For a comprehensive breakdown of state-by-state hurricane deductible rules and regulations check out this extensive page from the III.
Are hurricane deductibles fair?
While the insurance industry touts hurricane deductibles as a financial necessity for policies written in hurricane-prone regions, some consumer advocates say the practice is unfair.
“Insurers will say that you’re living closer to harms way and therefore you should bear a greater share of the risk, but I don’t see these deductibles as a fair way of doing that,” says Amy Bach, executive director of United Policyholders, a San Francisco-based nonprofit that advocates for insurance consumers in all 50 states. “Homeowners in these coastal areas are already paying higher insurance rates for living there, which means hurricane deductibles are like a double penalty.”
Indeed, hurricane-prone coastal states are traditionally some of the most expensive for homeowners insurance.
For instance, according the National Association of Insurance Commissioners (NAIC), Florida residents pay, on average, $2,055 per year for home insurance, making it the most expensive home insurance state in the country. Second and third on the list are Texas and Louisiana, which are also hurricane-deductible states.

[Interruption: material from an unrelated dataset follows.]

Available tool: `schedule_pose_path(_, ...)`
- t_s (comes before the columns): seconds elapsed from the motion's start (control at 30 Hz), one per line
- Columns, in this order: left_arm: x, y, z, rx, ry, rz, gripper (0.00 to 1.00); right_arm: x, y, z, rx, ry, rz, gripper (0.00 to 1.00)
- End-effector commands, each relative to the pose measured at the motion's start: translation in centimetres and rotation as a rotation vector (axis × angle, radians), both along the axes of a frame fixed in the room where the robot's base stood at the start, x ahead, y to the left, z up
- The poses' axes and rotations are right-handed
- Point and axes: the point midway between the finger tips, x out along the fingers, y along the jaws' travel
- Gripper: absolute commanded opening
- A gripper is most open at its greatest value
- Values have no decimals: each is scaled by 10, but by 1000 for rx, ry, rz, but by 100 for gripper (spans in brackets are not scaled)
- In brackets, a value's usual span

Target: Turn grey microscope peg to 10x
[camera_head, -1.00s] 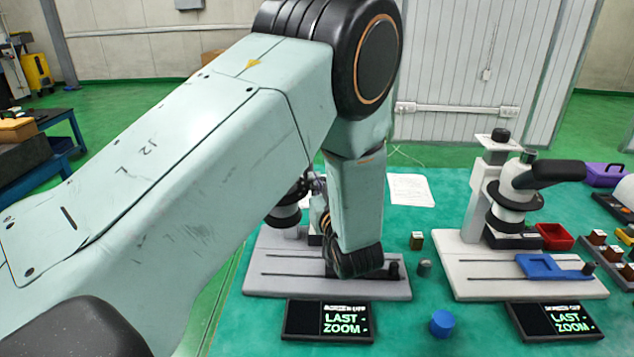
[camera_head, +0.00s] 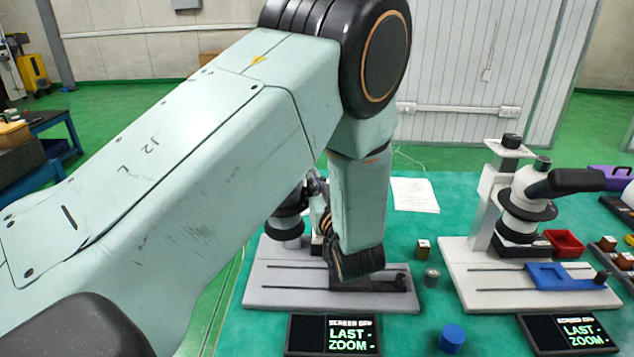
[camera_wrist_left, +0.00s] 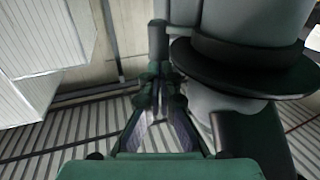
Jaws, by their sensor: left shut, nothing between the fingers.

“I don’t like insurers using deductibles this way. The reason people buy insurance is so they have access to funds for repairs when something bad happens. All a hurricane deducible does it make it harder to do that,” Bach says. “In my opinion, having these high hurricane deductibles undermines the value of the product to the consumer. And it doesn’t bring prices down as much as it should. The consumer just doesn’t see a sufficient benefit.”
Know your storm deductible and be prepared
Hurricane season is fast approaching, which means that if you live in any of these 19 states you need to know the specifics of your hurricane deductible and understand the financial implications of filing a claim should a storm hit.
The good news is that in most states it’s easy to find out if you have a hurricane deductible and how it might be applied. For instance, insurers in Delaware are required to provide “clear and prominent notice concerning all hurricane and wind/hail deductibles and must include information on the trigger, how the deductible is applied, and if it is stated as a percentage or dollar amount.”
In Florida, state law dictates that hurricane deductibles be identified with the following statement written in bold, 18-point type on the policy’s declarations page: “This policy contains a separate deductible for hurricane losses, which may result in high out-of-pocket expenses to you.”
Once you determine if this deductible applies to your home, McChristian suggests making a financial plan well in advance of a potentially devastating storm.
“Don’t be caught off guard. People should take this hurricane season to understand the specific dollar amount of their deductible if they ever file a claim after a hurricane,” McChristian says. “They’re saving money on their premium every year, so take those savings and set some money aside in a deductible fund that you can tap into if need be.”